Tuesday, 8 May 2012

Design Notebook: ‘House & Home’ Opens at the National Building Museum

WHAT makes a house a home? The lives lived in it, of course. The relationship between people and their homes, sometimes passionate, sometimes indifferent, confounding or fraught, is the subject of “House & Home,” an exhibition that opened Saturday at the National Building Museum here.

In photographs, films, models, timelines and nearly 200 artifacts (including a pink flamingo lawn ornament, a tortilla press, an early Apple home computer and a vibrator from the 1920s), all spread among six galleries, the show gamely asks some of the big questions: How have government policies shaped who lives where over time? Why do houses look the way they do? How does architecture affect individuals? How does it shape neighborhoods? What do we do at home? What is housework? What is play? And, finally, how do our homes express who we are, as well as who we’d like to be?

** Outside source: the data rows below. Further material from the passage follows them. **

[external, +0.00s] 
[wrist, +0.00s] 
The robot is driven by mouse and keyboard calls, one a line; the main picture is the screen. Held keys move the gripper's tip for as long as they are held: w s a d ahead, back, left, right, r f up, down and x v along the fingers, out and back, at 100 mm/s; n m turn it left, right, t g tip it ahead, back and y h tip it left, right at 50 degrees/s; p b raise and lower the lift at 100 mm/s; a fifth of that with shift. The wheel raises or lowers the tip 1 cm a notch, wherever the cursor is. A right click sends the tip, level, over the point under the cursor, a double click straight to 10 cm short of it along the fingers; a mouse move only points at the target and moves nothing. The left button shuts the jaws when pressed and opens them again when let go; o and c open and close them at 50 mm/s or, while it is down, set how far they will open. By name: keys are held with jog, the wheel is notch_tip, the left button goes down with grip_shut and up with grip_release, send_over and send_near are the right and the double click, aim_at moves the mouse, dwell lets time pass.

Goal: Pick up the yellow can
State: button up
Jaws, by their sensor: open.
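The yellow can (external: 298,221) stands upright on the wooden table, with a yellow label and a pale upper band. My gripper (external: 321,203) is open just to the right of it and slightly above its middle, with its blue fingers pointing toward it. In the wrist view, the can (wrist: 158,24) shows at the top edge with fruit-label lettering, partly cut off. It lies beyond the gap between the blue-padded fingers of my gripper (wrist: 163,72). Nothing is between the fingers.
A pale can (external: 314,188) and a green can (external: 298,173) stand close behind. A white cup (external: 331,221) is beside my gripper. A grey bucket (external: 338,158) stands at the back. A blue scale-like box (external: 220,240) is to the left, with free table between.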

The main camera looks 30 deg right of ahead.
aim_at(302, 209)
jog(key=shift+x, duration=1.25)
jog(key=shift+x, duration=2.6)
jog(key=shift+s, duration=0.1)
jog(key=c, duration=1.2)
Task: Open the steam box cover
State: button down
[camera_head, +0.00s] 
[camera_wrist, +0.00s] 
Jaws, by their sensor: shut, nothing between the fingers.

“Many of us are familiar with the idea that our houses are reflections of our personality,” said Thomas Mellins, an architectural historian and independent curator, who organized the exhibition with Donald Albrecht, curator of architecture and design at the Museum of the City of New York, and Sarah Leavitt, a curator at the museum.

“In America,” Mr. Mellins continued, “we are very connected to this idea of individuality. Even if we do inherit a place to live, we are interested in personalizing it and having it express our innermost thoughts, desires, aspirations. What is less obvious or less known to most Americans is the way in which their houses reflect major economic changes, government policy, technological advances and consumer culture.”

First, the setting. The National Building Museum lives in a brick palazzo-style monument that was built after the Civil War to do two things: house the United States Pension Bureau and hold events like inaugural balls. It’s been the home of the museum since 1980, a place to tell stories about the built environment.

This being Washington, it is a monument with a capital M. It is mostly all atrium, a thunderously large interior with gargantuan Corinthian columns, a spectacular party space indeed (or an end-of-the-party space: Hillary Rodham Clinton delivered her concession speech here in 2008). The galleries live on the second floor, up wide and worn brick stairs (a gentle angle that was intended to accommodate Civil War soldiers on crutches). Having been walloped over the head with so much architecture, you have to recalibrate your eye to these more diminutive spaces, which at first feel underwhelming.

The show begins pictorially, with two gallery walls blanketed with images harvested from the American Memory Association, historical societies, the Historic American Buildings Survey, and the Flickr universe. If the traditional American house is a single-family unit, these photographs show that, in reality, we are perhaps more likely to be living in public housing, penitentiaries, military barracks, gated communities and, yes, mansions, herded there by government policies both beneficial and devastating. There’s Graceland; a relocation center in California; the bungalows of the Rockaways; slave quarters on a Georgia plantation; a branded house by Martha Stewart for KB Homes; a West Virginia mining company’s housing; and a Lustron house.

Nearby, in the center of this first gallery, dollhouses — a stately, chockablock Victorian and a peppy modern dream house designed by an architect for Woman’s Day magazine in 1976 — are outfitted with the decorating totems of the day (an ermine rug in the former, and ethnic masks and low-slung orange sofas in the latter). They make the point that ideas about style and aspiration, and an appetite for shelter magazines, are planted early in life.

The huge collection of American stuff here — cultural artifacts that are by turns curious, kitschy, useful, soulful or disposable — suggests an eBay or flea-market bender. These specimens are organized thematically rather than chronologically, moving from the outside (a Baltimore painted screen door, a push lawn mower) in, and throughout the rooms of the house.